The Detroit backdrop, almost heavy-handed in its symbolism, literalises the ebb and flow between these two extremes—like the Lisbons after Cecilia’s death, the city is descending slowly into ruin. It is a return to the natural from the artificial, an epitomization of one of the novel’s central themes: disintegration. The story is mired in the negative connotation of the word, but Eugenides’ prose bears an underlying weariness that suggests, perhaps even encourages, a more favorable perspective on dissolution—a gentle unraveling that relieves the crafted tension of the material world.
The Virgin Suicides bears that singular quality of great art: it haunts. I am writing this review roughly a year after reading the book, and in all that time I have scarcely managed to get it out of my head. There is one line in particular that has stayed with me, a description from within the Lisbon household: “A half-eaten sandwich sat atop the landing where someone had felt too sad to finish it.” Has a more heartbreaking sentence ever been written in the English language? (I’m going to go out on a limb here and say that there hasn’t.) This is a novel that, regardless of whether you like it or not, is extraordinarily difficult to forget.

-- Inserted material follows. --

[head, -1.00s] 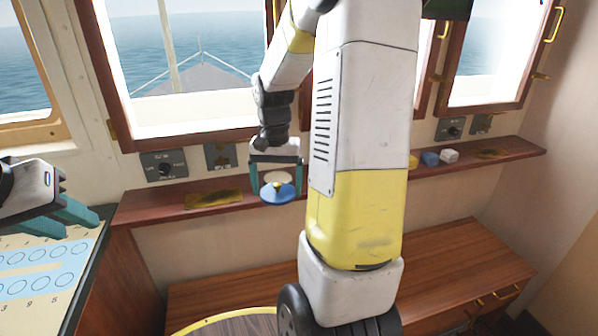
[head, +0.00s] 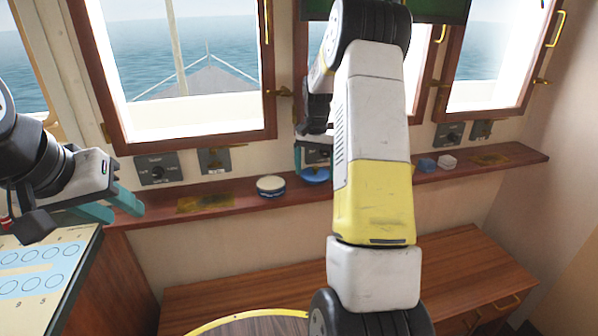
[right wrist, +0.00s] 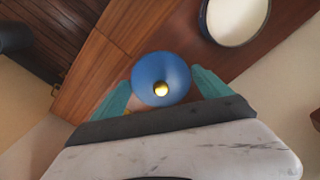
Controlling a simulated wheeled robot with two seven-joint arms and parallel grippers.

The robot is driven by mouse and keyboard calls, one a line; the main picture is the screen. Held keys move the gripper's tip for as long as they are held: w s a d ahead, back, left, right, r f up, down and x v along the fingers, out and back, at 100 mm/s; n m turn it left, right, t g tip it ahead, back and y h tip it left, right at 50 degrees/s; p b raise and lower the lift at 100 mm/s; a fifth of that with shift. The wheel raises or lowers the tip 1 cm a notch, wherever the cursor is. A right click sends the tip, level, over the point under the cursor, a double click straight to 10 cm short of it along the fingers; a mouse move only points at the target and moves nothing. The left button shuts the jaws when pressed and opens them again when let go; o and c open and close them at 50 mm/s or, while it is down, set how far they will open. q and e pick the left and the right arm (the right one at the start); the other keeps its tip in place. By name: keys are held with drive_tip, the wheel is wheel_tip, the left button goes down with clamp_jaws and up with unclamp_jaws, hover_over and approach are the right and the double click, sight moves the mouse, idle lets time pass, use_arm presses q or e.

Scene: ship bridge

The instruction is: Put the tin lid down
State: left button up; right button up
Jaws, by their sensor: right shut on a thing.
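The blue tin lid (head: 315,176) shows partly in the head view, at the shelf's height in the picture and right of the tin. My right gripper (head: 312,163) is shut on it, partly hidden by my own arm. In the right wrist view the round lid (right wrist: 173,70) with its gold knob sits between the teal fingers. I cannot tell whether the lid touches the shelf. The tin (head: 271,187), pale on top, stands on the shelf; it also shows in the right wrist view (right wrist: 237,20). My left gripper (head: 112,207) is open and empty at the far left.
The narrow wooden shelf (head: 240,198) runs under the windows. A blue block (head: 427,165) and a white block (head: 447,161) stand on it further right. Flat brownish patches lie at both ends. A panel with circles (head: 40,270) is below my left gripper.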

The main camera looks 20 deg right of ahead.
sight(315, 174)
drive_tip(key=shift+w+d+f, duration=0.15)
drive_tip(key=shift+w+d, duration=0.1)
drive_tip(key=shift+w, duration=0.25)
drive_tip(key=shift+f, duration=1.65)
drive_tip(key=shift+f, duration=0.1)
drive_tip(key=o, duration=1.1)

While far from a perfect book, The Virgin Suicides is a beautiful mess that struck a chord in my soul. I keep combing through the story in my mind. looking for clues, trying to find some reason or rationalization that would explain the Lisbon suicides. I’ve come up empty so far. Of course, that’s the whole point: Eugenides recognizes that inherent human desire for answers, the need to “explain away,” and refuses to let that desire be satisfied. People are not puzzles. People are not riddles. No amount of observation or dissection will ever give you a complete picture, will ever allow you to make sense of a human life. That’s not how it works. We cannot decipher one another. But the question remains—is it really so wrong to try?